You won’t find water temperatures in winter that approach optimal temperatures for pike, but you do find water temperatures that can vary considerably. That’s why I typically target Canadian Shield-type lakes at first ice, as soon as I can safely get out on them, and fish around moderately deep (20- to 30-foot) rock structures that most anglers would associate with winter walleyes, yellow perch, whitefish, and tulibees.
I was originally targeting these other species when I discovered this early-season pike pattern. I reckoned the big toothy critters were eating the other species, and still believe that to be the case. But things fell into place when I lowered an underwater camera equipped with a temperature sensor. It read 40°F close to the bottom and near freezing (32.9°F) just under the ice and in the shallows. That’s a big difference to a cold-blooded animal that regulates its body temperature and activity level by swimming into warmer or cooler water.

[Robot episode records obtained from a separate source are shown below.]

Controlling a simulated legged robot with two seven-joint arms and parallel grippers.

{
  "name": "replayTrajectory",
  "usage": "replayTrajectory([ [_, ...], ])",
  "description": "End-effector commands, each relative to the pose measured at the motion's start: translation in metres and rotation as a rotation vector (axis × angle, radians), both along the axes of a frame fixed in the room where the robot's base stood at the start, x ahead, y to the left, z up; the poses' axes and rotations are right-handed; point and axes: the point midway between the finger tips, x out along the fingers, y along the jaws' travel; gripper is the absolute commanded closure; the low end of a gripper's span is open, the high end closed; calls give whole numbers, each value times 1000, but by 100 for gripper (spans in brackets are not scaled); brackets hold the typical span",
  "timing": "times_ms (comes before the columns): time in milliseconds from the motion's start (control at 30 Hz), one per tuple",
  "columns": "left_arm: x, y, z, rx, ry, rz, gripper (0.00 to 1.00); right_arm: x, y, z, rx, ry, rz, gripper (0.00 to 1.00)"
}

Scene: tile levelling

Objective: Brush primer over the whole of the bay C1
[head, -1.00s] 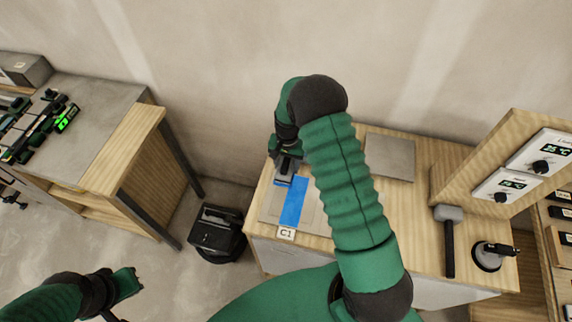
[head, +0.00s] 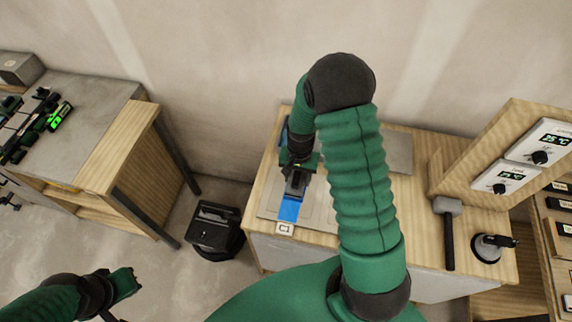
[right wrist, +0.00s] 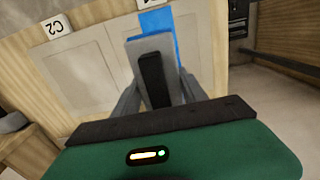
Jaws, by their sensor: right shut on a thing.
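Bay C1 (head: 268,207) is a flat grey area on the bench, behind its white C1 label (head: 285,229). A blue strip (head: 289,210) of primer lies on it, grey surface showing beside it. The strip also shows in the right wrist view (right wrist: 157,22). My right gripper (head: 297,178) is over the bay, shut on the brush (right wrist: 152,75), a grey tool with a dark middle. The brush is over the blue strip and hides part of it; whether it touches the surface I cannot tell. My left gripper (head: 127,284) is low at the left, away from the bench, its jaws unclear.
My right arm hides part of the bench. A grey tile lies at the back (head: 398,152). A mallet (head: 448,228) and suction cup (head: 488,247) are at the right. A black case (head: 215,228) stands on the floor. The C2 label (right wrist: 57,27) marks a neighbouring bay.

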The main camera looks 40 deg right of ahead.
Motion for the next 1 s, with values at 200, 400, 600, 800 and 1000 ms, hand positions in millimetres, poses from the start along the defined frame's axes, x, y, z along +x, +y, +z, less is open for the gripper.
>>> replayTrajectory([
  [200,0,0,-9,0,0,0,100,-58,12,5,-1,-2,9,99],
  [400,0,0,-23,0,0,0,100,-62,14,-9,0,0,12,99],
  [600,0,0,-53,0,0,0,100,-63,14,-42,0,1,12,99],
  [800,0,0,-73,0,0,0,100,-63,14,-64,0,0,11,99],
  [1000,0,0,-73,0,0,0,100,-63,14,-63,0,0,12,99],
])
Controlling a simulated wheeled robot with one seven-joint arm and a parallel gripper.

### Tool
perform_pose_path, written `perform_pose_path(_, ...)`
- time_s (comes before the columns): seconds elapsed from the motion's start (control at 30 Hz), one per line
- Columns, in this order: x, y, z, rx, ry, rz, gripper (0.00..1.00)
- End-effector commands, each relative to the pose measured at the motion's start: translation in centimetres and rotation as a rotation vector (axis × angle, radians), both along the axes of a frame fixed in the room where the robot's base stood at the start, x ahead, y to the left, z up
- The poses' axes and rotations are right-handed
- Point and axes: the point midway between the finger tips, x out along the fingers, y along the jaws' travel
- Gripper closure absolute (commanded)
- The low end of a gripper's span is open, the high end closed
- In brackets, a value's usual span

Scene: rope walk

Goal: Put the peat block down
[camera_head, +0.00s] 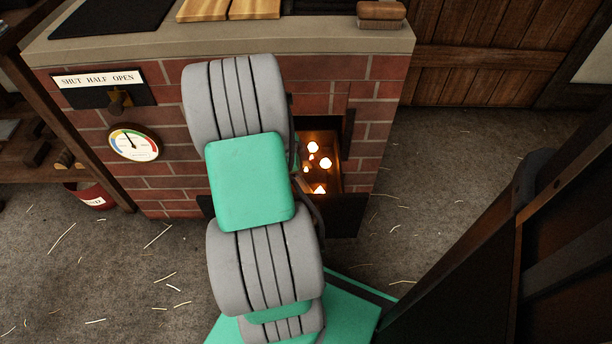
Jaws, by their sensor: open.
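My grey and green arm (250,180) reaches up the middle of the view to the front of the brick stove (360,130). My gripper is not visible; the arm hides the place where its end would be. No block that I can surely call the peat block shows. The open firebox (325,150) in the stove front shows to the right of the arm, with several glowing embers inside. Its left part is hidden by the arm. A dark open door or plate (345,213) stands at its lower edge.
A round gauge (134,142) and a lever plate marked SHUT HALF OPEN (100,80) are on the stove front. A brown block-like thing (381,14) lies on the stove top. Wooden shelves (60,160) and a red bucket (92,196) stand left. Straw-strewn floor (440,150) is clear at right.

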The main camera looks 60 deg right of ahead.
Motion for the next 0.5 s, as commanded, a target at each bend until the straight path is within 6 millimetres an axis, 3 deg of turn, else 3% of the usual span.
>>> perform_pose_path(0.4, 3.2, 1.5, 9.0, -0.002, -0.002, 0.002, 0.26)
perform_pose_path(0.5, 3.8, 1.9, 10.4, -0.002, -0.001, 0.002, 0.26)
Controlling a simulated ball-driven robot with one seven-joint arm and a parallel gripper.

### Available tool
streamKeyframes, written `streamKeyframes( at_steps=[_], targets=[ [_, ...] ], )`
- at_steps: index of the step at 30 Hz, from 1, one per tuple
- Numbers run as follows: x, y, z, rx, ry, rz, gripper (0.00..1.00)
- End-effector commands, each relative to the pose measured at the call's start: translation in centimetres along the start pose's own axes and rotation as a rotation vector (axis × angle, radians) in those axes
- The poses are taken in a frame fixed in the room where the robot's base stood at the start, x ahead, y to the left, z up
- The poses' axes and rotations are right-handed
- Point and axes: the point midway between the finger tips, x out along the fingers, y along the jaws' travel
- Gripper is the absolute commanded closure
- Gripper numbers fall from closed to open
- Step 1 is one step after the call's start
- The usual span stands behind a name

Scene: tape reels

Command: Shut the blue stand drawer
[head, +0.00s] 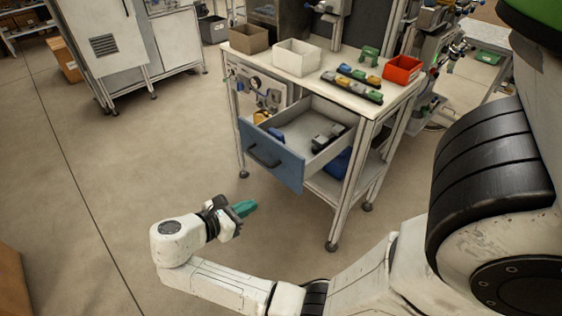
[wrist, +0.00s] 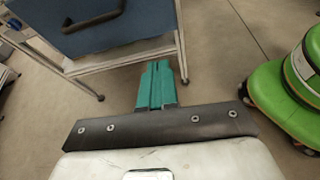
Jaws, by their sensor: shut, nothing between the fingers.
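The blue stand drawer (head: 272,157) is pulled out from the white stand (head: 345,190) in the head view. Its blue front with a dark handle (head: 264,156) faces left and toward me. Inside lie some dark and grey items (head: 325,137). In the wrist view the blue drawer front (wrist: 110,25) is at the top left, with part of its handle (wrist: 95,14). My gripper (head: 248,207) is in front of and below the drawer front, apart from it. Its teal fingers (wrist: 157,83) are together and empty in the wrist view.
On the stand top are a brown box (head: 249,38), a white bin (head: 297,58), a red bin (head: 402,70) and small coloured parts (head: 352,84). A grey cabinet (head: 130,45) stands at the back left. The floor left of the stand is clear.

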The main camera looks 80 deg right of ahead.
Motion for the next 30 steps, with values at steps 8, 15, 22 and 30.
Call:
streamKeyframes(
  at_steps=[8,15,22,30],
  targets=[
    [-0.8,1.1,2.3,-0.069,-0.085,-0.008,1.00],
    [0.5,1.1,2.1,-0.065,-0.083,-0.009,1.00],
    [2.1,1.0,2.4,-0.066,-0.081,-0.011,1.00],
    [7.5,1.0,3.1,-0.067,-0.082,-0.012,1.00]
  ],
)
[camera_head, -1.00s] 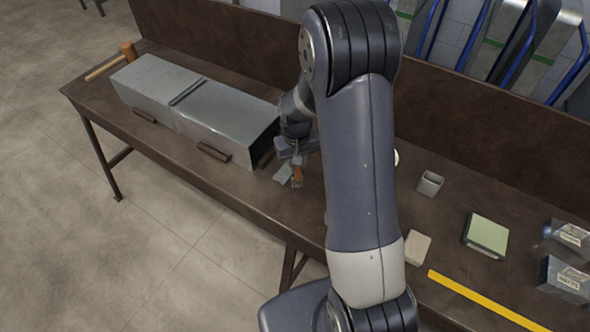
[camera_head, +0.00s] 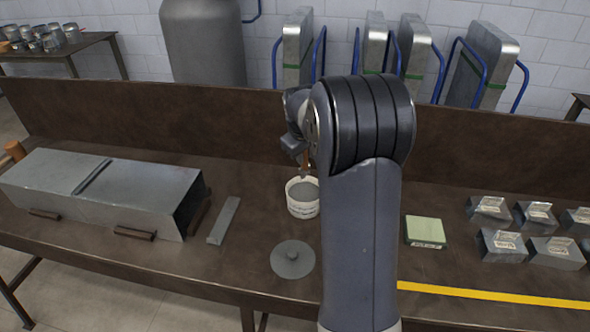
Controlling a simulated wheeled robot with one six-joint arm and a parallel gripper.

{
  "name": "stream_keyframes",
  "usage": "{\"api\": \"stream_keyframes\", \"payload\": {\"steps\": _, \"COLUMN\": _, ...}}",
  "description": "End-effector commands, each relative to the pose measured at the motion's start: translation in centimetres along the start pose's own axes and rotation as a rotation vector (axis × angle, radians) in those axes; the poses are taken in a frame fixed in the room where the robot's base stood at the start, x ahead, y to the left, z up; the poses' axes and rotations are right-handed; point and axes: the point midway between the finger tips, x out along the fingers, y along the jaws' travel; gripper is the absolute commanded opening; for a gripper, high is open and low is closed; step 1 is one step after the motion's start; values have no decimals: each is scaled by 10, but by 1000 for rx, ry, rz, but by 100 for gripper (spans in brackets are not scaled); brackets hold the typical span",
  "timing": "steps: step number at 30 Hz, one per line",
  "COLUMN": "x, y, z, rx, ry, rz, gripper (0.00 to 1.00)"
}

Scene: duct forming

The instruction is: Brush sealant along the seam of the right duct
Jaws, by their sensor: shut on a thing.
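A long grey sheet-metal duct (camera_head: 140,195) lies at the left of the bench, with a raised cross joint (camera_head: 92,176) partway along and a dark open right end. Which line is the seam I cannot tell. My gripper (camera_head: 300,146) is partly hidden behind my arm. It is shut on a brush (camera_head: 305,161) with an orange-brown handle, pointing down. The brush is above a white tub (camera_head: 303,208) of grey sealant (camera_head: 303,191); whether its tip touches the sealant is unclear.
A flat grey strip (camera_head: 224,221) lies between duct and lid. Wooden blocks (camera_head: 135,233) sit along the duct's front. A mallet (camera_head: 14,150) is at far left. A green-topped block (camera_head: 425,231), several metal pieces (camera_head: 502,245) and yellow tape (camera_head: 490,293) are right. A backboard (camera_head: 200,120) runs behind.

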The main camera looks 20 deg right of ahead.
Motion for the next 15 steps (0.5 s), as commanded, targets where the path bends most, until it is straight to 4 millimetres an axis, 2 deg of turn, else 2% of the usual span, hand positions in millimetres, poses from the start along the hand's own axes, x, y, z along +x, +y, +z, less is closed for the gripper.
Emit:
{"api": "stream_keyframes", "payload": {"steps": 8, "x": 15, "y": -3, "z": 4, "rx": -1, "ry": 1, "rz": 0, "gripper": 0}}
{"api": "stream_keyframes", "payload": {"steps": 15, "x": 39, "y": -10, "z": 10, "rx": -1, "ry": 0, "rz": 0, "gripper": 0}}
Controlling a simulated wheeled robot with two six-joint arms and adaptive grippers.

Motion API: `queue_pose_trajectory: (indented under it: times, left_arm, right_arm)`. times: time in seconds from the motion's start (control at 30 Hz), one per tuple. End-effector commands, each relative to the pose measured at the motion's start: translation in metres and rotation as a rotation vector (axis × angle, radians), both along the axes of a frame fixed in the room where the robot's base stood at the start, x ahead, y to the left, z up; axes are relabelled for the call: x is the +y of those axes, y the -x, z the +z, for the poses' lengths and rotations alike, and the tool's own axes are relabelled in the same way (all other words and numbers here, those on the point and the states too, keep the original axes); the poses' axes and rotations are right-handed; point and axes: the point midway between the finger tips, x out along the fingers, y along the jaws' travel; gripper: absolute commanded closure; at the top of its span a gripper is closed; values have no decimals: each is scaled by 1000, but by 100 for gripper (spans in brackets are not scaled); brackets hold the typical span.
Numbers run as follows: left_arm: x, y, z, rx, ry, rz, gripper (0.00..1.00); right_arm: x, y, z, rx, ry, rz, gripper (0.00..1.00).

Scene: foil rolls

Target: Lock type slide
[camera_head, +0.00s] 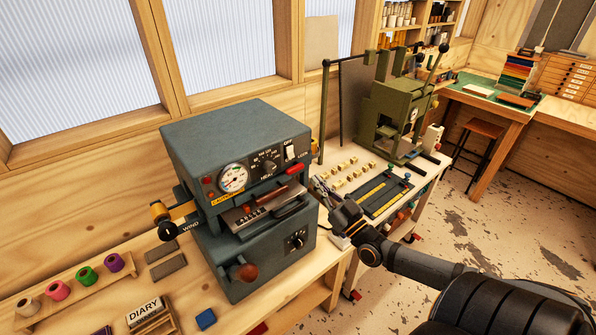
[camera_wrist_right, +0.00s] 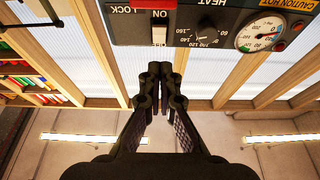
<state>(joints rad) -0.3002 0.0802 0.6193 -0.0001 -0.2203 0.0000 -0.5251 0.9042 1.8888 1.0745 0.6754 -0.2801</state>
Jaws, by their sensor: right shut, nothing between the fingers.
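The dark grey-blue stamping press (camera_head: 240,140) stands on the bench. Its type slide (camera_head: 252,216), a dark block with raised letters, sits in the front opening below the head. A red lever (camera_head: 295,168) is at the right of the panel by the LOCK label; its red end (camera_wrist_right: 158,4) also shows at the top edge of the right wrist view. My right gripper (camera_head: 318,185) is just right of the press front, apart from the lever. Its fingers (camera_wrist_right: 160,72) are closed together and empty. My left gripper is not in view.
A white ON switch (camera_head: 291,152) and a heat dial (camera_head: 268,166) sit close to the lever. A green press (camera_head: 390,110) and small brass pieces (camera_head: 352,172) stand on the bench behind. Coloured foil rolls (camera_head: 86,276) and a DIARY block (camera_head: 145,311) lie at the left front.

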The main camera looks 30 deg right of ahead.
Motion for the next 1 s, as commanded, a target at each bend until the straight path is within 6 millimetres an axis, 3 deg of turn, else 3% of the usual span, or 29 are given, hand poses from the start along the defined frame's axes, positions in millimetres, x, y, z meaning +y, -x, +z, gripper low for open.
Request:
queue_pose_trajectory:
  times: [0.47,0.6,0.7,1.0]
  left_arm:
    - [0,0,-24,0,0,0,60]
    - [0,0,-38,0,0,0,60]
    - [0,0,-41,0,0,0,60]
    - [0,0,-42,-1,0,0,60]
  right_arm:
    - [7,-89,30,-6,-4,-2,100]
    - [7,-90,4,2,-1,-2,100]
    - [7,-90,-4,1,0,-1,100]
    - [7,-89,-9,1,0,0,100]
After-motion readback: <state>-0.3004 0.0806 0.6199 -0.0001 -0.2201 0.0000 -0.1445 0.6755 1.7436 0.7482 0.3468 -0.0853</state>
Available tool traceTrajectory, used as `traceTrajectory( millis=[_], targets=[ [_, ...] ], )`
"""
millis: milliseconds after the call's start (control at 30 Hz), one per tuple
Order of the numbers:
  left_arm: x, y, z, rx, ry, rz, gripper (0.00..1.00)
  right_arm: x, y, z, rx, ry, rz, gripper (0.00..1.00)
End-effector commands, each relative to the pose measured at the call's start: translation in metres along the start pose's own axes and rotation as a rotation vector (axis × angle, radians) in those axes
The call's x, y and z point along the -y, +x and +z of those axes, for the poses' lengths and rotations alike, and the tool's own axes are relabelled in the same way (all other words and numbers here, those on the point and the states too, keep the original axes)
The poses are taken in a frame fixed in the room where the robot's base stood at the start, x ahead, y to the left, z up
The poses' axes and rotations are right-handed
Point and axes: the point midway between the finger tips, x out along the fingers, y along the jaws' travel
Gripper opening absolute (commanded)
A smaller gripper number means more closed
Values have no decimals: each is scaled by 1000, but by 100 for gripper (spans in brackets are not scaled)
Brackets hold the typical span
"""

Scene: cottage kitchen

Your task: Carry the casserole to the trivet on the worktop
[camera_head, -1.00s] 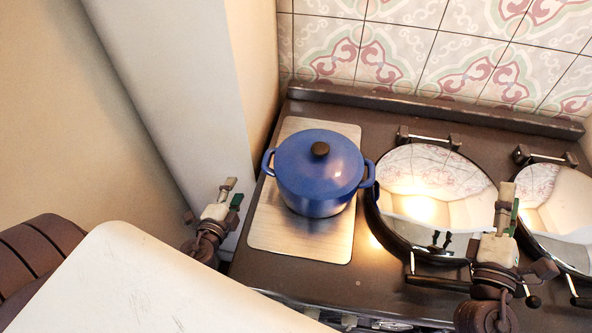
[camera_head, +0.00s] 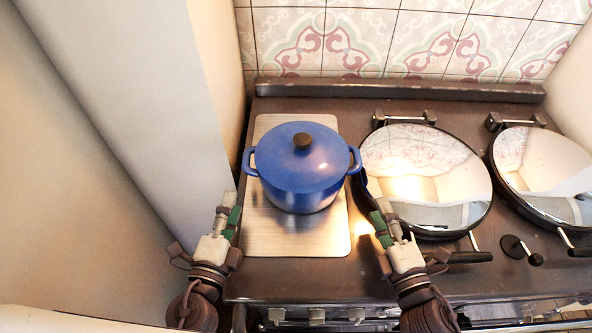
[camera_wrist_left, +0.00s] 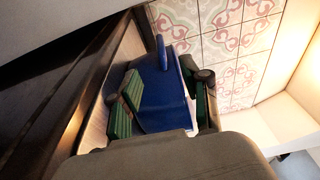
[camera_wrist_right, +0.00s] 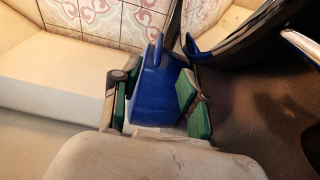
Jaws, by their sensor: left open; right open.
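The blue casserole (camera_head: 303,175) has its lid on, with a dark knob and a loop handle on each side. It stands upright on a metal plate on the range. My left gripper (camera_head: 230,212) is open, in front of and left of the casserole. My right gripper (camera_head: 383,218) is open, in front of and right of it. Neither gripper appears to touch the pot. The casserole shows between the green finger pads in the left wrist view (camera_wrist_left: 163,98) and in the right wrist view (camera_wrist_right: 153,92). I do not see the trivet.
The metal plate (camera_head: 275,235) lies on the dark range top (camera_head: 300,277). Two shiny round hob lids (camera_head: 425,165) with dark handles lie to the right. A pale wall edge (camera_head: 180,110) stands close on the left, and a tiled wall (camera_head: 400,40) is behind.

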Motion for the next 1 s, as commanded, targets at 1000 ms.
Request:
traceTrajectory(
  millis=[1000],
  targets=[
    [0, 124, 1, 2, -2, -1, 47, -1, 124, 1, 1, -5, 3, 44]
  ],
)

It also helped explain why the late-winter ice period can be spectacular. Find a creek, stream, or river flowing into a shallow, weedy, bay or cove in late March and early April and you discover amazingly tepid water and prodigious pike. The inflow is the hot water tap filling up the bathtub and the pike are your toes searching for the warmth.
LESSON 3: A Eureka Moment
Take two otherwise similar lakes and the one with the clearest water is the winter pike winner almost every time. Ditto, if you ice-fish a large waterbody like Rainy Lake or Lake of the Woods. The clear-water sections typically excel.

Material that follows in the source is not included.